WHAT YOU SHOULD DO:
Reproduce precisely the lines of the listing below, starting with the line that contains "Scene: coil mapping" and stopping after the line that contains "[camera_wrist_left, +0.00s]"; include nothing else.

DATASET EXTRACT:

Start

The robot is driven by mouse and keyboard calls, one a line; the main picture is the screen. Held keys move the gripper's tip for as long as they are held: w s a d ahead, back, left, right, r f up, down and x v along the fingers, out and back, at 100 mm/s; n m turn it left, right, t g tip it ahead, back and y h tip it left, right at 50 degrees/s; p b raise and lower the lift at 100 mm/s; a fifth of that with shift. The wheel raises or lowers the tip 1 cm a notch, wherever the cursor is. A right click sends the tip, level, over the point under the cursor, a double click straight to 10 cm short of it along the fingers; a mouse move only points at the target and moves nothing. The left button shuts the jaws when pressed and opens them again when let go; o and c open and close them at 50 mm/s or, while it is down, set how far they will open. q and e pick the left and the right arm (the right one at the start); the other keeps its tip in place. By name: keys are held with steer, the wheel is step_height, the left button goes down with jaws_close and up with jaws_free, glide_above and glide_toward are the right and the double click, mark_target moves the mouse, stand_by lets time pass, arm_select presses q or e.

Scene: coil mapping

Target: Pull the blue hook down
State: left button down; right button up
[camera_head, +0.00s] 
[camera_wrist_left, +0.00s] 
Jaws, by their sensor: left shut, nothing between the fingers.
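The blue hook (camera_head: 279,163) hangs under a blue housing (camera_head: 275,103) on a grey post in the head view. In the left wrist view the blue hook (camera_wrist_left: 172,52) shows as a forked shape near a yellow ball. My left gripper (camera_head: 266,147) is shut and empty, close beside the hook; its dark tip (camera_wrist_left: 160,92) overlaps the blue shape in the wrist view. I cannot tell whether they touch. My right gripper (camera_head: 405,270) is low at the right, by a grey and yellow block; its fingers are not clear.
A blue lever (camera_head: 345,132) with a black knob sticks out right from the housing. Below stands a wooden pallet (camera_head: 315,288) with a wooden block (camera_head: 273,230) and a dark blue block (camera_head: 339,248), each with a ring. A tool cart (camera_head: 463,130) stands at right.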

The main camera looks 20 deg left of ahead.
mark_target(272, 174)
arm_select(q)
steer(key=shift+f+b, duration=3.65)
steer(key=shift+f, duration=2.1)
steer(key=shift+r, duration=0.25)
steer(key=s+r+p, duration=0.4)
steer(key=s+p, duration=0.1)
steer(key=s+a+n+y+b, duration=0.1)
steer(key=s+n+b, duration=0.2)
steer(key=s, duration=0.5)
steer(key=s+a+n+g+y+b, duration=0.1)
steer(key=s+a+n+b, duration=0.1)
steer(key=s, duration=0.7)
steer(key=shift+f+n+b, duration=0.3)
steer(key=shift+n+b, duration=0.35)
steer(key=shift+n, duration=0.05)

End

COMPLETE ANSWER:
Scene: coil mapping

Target: Pull the blue hook down
State: left button down; right button up
[camera_head, +0.00s] 
[camera_wrist_left, +0.00s] 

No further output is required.